SEOUL—It wasn't exactly the Thrilla in Manilla. Nonetheless, the long-awaited debate between Nouriel Roubini, a New York University economics professor, and Ethereum co-founder Vitalik Buterin ended up generating almost as much excitement in the crypto world today as the recent spike in crypto prices.

Spoiler alert: It ended with both sides declaring victory.

The debate, which was thrillingly billed as centering on the "Fundamental Value of Cryptocurrency and its Sustainability," played to an auditorium packed with what Deconomy Conference organizers estimated to be 1,500 people.

Roubini gets many raspberries

From the start, it was clear that Roubini was playing to a somewhat hostile crowd, with his controversial claims driving a fair share of boos.

The debate centered around the crypto skeptic's statement that privacy and anti-censorship in crypto is a myth and a “joke” because governments have the authority to overrule cryptocurrency-related systems. It’s no different than the way governments can intervene in traditional financial systems if they’re used for criminal offenses such as tax evasion and money laundering, he argued.

"Reality is that this space is not going to be anonymous," Roubini said, adding that governments will not allow crypto to become “Swiss bank accounts,” and that know your customer (KYC), transaction monitoring, and tax audits will be carried out just as they are in legacy systems.

"There is a myth about censorship resistance but in reality, governments are not going to allow anonymity. Therefore, all of this space will be monitored. It is not censorship resistant." he said.

Buterin, of course, had a different view of things.

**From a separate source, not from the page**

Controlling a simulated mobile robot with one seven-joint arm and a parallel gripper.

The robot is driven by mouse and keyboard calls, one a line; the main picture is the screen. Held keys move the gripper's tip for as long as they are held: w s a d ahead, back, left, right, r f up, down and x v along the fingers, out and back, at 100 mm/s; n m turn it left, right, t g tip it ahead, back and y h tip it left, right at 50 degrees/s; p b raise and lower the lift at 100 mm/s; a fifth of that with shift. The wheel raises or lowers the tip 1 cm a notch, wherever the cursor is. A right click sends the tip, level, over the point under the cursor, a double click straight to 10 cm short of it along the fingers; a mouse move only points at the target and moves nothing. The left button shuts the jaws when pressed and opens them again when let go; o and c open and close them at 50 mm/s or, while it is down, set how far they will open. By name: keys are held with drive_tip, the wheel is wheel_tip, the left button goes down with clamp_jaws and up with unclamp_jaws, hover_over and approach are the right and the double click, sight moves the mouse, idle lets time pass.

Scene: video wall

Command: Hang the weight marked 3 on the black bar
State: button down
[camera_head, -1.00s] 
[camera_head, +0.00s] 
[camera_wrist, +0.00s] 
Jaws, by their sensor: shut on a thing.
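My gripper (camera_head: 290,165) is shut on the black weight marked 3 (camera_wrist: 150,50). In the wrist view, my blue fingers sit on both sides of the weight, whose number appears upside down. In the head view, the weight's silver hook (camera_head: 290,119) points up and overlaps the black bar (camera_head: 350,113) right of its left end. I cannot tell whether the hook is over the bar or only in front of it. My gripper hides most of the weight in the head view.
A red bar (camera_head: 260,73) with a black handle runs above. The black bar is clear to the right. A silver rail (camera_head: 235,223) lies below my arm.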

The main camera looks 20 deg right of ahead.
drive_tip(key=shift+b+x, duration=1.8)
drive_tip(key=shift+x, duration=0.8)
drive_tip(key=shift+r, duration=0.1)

Buterin Finds a Solution in Zcash and ZK-SNARKs

Buterin suggested that through the use of privacy solutions such as ZK-SNARKs would take care of that. A ZK-SNARK is a cryptographic method that essentially allows one person to prove to another person that a piece of data is true without revealing the data. Buterin noted that with this technology, it’s possible to utilize anonymous cryptocurrencies and payments while remaining compliant with existing regulations and policies.

For instance, to prevent tax evasion, a business could run audits before initiating an anonymous transaction and when needed, provide proof of the transaction using the hash of a random number like a ZK-SNARKs transaction to offer sufficient evidence.

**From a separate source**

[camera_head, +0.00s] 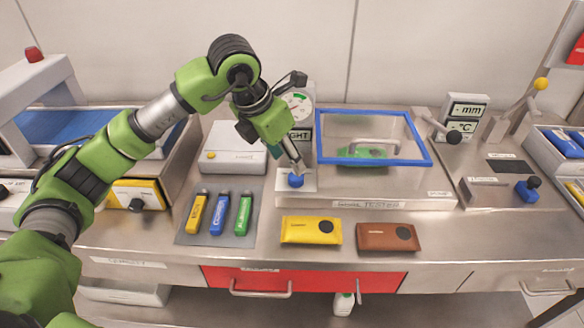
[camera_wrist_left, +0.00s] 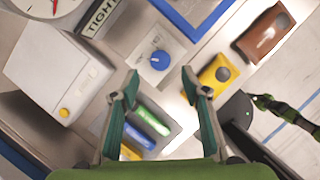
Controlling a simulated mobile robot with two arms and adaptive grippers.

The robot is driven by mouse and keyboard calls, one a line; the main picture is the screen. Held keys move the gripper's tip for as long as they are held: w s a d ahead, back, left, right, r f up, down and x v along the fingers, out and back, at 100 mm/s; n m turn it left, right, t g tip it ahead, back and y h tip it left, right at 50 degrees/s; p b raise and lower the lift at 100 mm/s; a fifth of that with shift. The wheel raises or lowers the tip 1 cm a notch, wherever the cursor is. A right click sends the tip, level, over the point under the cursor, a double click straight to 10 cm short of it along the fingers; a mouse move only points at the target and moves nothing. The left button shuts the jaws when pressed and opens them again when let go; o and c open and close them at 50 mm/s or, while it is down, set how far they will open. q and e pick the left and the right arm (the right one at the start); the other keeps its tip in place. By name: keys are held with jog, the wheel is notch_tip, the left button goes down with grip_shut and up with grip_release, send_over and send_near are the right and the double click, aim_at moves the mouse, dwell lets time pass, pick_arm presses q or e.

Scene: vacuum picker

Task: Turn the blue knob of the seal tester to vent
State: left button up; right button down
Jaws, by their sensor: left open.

“Let's say you have a store and you have to pay a 10 percent tax. First of all, you can just audit it. you can check those things,” said Buterin. “At the same time, you can use knowledge proofs to ensure that two parties can verify the information without knowing the details of it.”

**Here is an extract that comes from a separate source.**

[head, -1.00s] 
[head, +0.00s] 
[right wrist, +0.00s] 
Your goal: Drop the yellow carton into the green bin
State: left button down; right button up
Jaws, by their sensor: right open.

Privacy solutions such as ZK-SNARKs are “legitimately really cool,” he added, emphasizing that there are a variety of ways in which anonymous crypto assets can be utilized.

Needless to say, Roubini was unconvinced.

“There are lots of shady activities worth trillions of dollars,” the prof said.  “No country can allow a system in which every transaction of anonymous. That's why they will [crack down] on the anonymity of cryptocurrencies. Fully anonymous cryptocurrencies are not going to pass.”

Bitcoin and Ethereum Can’t Scale?

Roubini was also skeptical that proof-of-work (PoW) algorithm-based blockchain networks such as Bitcoin and Ethereum can scale because they require many computers to verify every piece of information to broadcast and confirm.

Due to their consensus algorithm, many PoW blockchain networks are often limited to around 5 to 20 transactions per second.

Roubini’s argument dismisses active development around second-layer blockchain solutions, which enable public blockchain networks to process information on a layer that exists on top of the main blockchain network.

Examples of second-layer blockchain solutions are the Lightning Network on bitcoin that enables instantaneous payments and Sharding on Ethereum that split the network into pieces for maximum efficiency for both nodes and miners.

“You can do 5 transactions with bitcoin, 7 to 10 with Ethereum. It's not scalable. The only solution will require [significant centralization],” Roubini said.

Consequently, Roubini said that potential scalability issues and “massive centralization amongst miners” in crypto meant that true censorship resistance could never be achieved.

Emin Gun Sirer, a professor at the prestigious Cornell University, who attended Deconomy to present a keynote, said that it was unfair to call out Ethereum on mining centralization due to the balanced geographical distribution of both nodes and miners.

“Ok, he even called out the centralization among developers. Not wrong, but kind of unfair to direct it at ETH, one of the few coins with a decentralized developer ecosystem,” said Sirer.

Neither sides have come out as a clear cut victor,” Sirer added. Economists will lean towards Roubini, technologists will favor Buterin, he said.